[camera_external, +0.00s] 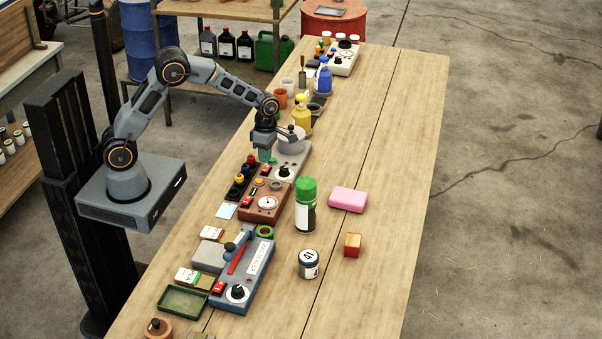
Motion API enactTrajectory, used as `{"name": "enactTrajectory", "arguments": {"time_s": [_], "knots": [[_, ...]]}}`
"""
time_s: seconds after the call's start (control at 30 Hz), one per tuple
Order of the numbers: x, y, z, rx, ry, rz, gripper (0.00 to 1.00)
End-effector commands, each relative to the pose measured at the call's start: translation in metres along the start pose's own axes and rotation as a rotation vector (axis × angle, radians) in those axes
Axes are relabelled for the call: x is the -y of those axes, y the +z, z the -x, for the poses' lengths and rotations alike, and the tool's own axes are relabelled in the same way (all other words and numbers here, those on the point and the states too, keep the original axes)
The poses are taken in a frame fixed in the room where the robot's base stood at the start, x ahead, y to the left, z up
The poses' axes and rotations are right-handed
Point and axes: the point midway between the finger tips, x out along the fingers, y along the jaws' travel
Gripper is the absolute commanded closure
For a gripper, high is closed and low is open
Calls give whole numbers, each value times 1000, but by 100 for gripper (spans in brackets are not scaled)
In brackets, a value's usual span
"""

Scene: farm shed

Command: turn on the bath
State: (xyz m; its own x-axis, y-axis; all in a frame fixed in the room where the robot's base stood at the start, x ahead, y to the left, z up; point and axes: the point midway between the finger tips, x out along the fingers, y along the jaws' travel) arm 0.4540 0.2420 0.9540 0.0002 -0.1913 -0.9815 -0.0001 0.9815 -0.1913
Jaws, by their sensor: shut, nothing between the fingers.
************
-- WORK REQUIRED --
Without the images, write out each line of the data verbatim.

-- REPLY TO THE TASK --
[camera_external, +0.00s] 
Motion API enactTrajectory, used as `{"name": "enactTrajectory", "arguments": {"time_s": [_], "knots": [[_, ...]]}}`
"""
time_s: seconds after the call's start (control at 30 Hz), one per tuple
Order of the numbers: x, y, z, rx, ry, rz, gripper (0.00 to 1.00)
End-effector commands, each relative to the pose measured at the call's start: translation in metres along the start pose's own axes and rotation as a rotation vector (axis × angle, radians) in those axes
Axes are relabelled for the call: x is the -y of those axes, y the +z, z the -x, for the poses' lengths and rotations alike, and the tool's own axes are relabelled in the same way (all other words and numbers here, those on the point and the states too, keep the original axes)
The poses are taken in a frame fixed in the room where the robot's base stood at the start, x ahead, y to the left, z up
The poses' axes and rotations are right-handed
Point and axes: the point midway between the finger tips, x out along the fingers, y along the jaws' travel
Gripper is the absolute commanded closure
For a gripper, high is closed and low is open
Calls give whole numbers, each value times 1000, but by 100 for gripper (spans in brackets are not scaled)
In brackets, a value's usual span
"""

Scene: farm shed

Command: turn on the bath
State: (xyz m; its own x-axis, y-axis; all in a frame fixed in the room where the robot's base stood at the start, x ahead, y to the left, z up; point and axes: the point midway between the finger tips, x out along the fingers, y along the jaws' travel) arm 0.4540 0.2420 0.9540 0.0002 -0.1913 -0.9815 -0.0001 0.9815 -0.1913
Jaws, by their sensor: shut, nothing between the fingers.

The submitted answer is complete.